Nous rappelons, à cet égard, que le règlement ( CEE ) n 123/85 de la Commission, du 12 décembre 1984, concernant l' application de l' article 85, paragraphe 3, du traité à des catégories d' accords de distribution et de service de vente et d' après-vente de véhicules automobiles ( 4 ), dispose en son article 10 que la Commission peut retirer le bénéfice de l' exemption accordée au système sélectif de distribution en particulier lorsque le constructeur ou une entreprise du réseau de distribution empêche d' une manière continue ou systématique des utilisateurs finals ou d' autres entreprises du réseau de distribution d' acquérir à l' intérieur du marché commun des produits contractuels ou des produits correspondants et d' obtenir le service après-vente de ces produits .
Quelques exemples d' empêchements abusifs sont ensuite illustrés par la communication de la Commission relative au règlement n 123/85, précité ( 5 ); ils peuvent en particulier consister dans le refus opposé par le distributeur d' effectuer des travaux en garantie sur des voitures qu' il n' a pas vendues et qui ont été importées d' autres États membres, dans le refus du constructeur ou de ses importateurs de coopérer pour l' immatriculation de véhicules qui ont été importés d' autres États membres, par des consommateurs finals européens, et encore dans les temps de livraison anormalement longs .

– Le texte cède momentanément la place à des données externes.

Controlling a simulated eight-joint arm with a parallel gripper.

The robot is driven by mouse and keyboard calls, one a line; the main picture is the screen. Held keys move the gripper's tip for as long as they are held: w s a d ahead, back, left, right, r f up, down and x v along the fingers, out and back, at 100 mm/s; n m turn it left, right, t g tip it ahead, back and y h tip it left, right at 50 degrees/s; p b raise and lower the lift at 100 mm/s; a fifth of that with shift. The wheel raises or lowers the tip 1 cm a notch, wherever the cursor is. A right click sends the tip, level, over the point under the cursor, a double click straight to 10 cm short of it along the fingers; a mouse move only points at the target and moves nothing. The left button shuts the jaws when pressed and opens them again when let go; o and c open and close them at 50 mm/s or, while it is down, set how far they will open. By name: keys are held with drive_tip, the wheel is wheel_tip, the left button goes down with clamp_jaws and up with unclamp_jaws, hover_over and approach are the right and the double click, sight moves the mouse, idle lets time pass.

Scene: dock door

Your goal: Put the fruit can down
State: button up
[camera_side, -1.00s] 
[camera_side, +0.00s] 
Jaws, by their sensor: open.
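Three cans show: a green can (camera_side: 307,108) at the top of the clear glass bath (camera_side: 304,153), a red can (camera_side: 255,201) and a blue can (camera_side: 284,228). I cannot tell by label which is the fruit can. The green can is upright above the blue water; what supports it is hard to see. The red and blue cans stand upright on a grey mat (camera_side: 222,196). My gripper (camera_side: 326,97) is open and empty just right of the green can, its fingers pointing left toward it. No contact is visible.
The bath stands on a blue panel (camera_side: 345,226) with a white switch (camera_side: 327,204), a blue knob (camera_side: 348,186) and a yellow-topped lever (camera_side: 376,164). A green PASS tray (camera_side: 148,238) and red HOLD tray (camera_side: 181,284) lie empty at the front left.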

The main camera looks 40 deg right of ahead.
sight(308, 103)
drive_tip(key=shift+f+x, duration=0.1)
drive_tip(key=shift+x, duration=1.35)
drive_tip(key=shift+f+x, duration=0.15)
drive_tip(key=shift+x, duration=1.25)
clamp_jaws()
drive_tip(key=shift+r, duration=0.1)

6 . Une telle approche est ultérieurement confirmée par la communication de la Commission concernant les procédures d' homologation et d' immatriculation de véhicules déjà immatriculés dans un autre État membre ( 6 ), ainsi que par la jurisprudence de la Cour visant à limiter les obstacles administratifs à l' immatriculation des automobiles dans un État différent de celui d' achat, à garantir une protection adéquate des consommateurs contre les obstacles mis par des fabricants ou des concessionnaires à la délivrance du certificat de conformité et à assurer un service après-vente adéquat au consommateur final .

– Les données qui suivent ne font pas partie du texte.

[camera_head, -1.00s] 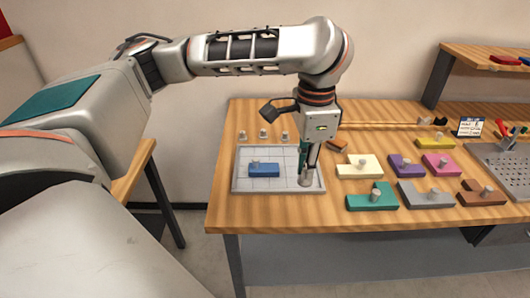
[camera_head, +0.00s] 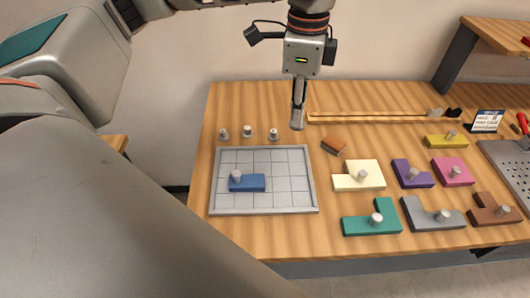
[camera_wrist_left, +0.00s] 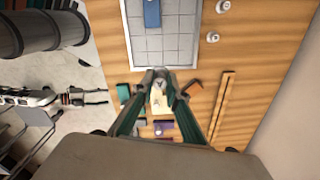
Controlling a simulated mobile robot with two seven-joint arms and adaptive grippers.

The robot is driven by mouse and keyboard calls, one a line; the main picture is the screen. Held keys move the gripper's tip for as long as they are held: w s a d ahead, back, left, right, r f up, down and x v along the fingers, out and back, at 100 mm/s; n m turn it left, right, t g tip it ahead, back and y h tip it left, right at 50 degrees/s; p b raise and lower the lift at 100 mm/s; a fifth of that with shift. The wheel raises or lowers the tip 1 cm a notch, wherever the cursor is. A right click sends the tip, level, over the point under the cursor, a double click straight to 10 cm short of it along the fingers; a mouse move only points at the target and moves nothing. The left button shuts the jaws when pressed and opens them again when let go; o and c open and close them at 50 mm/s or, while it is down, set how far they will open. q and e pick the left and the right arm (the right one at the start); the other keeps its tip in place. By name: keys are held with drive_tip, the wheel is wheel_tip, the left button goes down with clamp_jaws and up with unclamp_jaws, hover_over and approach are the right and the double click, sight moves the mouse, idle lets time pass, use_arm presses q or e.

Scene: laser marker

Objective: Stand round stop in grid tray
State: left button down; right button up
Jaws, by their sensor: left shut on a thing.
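The grid tray (camera_head: 265,211) is a flat grey tray marked in squares. A blue block (camera_head: 250,184) with a round knob lies on its left part, and its other squares are bare. My left gripper (camera_head: 298,120) is above the table, by the tray's back right corner. It is shut on a small grey round stop (camera_wrist_left: 160,84), which shows between the fingertips in the left wrist view. The stop is partly hidden by the fingers.
Three small round posts, one of them a grey post (camera_head: 273,134), stand behind the tray. An orange-brown block (camera_head: 334,145) lies right of the tray. Further right are several knobbed blocks, including a cream one (camera_head: 352,180) and a teal one (camera_head: 362,225). A wooden rail (camera_head: 380,118) runs behind them.

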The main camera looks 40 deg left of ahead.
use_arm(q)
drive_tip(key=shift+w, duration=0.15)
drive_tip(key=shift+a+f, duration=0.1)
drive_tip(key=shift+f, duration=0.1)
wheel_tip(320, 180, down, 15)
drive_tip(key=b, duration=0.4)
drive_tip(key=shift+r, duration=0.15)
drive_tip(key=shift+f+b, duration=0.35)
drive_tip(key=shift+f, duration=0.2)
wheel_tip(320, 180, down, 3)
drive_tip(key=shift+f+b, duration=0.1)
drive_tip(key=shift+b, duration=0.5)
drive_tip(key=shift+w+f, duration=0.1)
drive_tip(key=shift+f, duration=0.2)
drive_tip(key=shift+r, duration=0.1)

Déjà dans l' arrêt General Motors ( 7 ), la Cour, après avoir affirmé que la délégation, par un État membre ( sous forme d' exclusivité légale ), de la fonction de droit public que constitue le contrôle technique de conformité des véhicules en vue de l' admission à la circulation - délégation délivrée au constructeur ou à son mandataire désigné par l' autorité compétente - combinée avec la liberté de celui-ci de déterminer librement le prix de sa prestation, entraîne la constitution d' une position dominante, a ensuite précisé que l' exploitation abusive de cette position peut consister, en particulier, dans la perception d' un prix exagéré par rapport à la valeur économique de la prestation fournie, ayant pour effet de freiner les importations parallèles, du fait qu' elle neutralise le niveau éventuellement plus favorable des prix pratiqués dans d' autres zones de vente dans la Communauté, ou qu' elle conduit à des transactions non équitables au sens de l' article 86, deuxième alinéa, sous a ), du traité .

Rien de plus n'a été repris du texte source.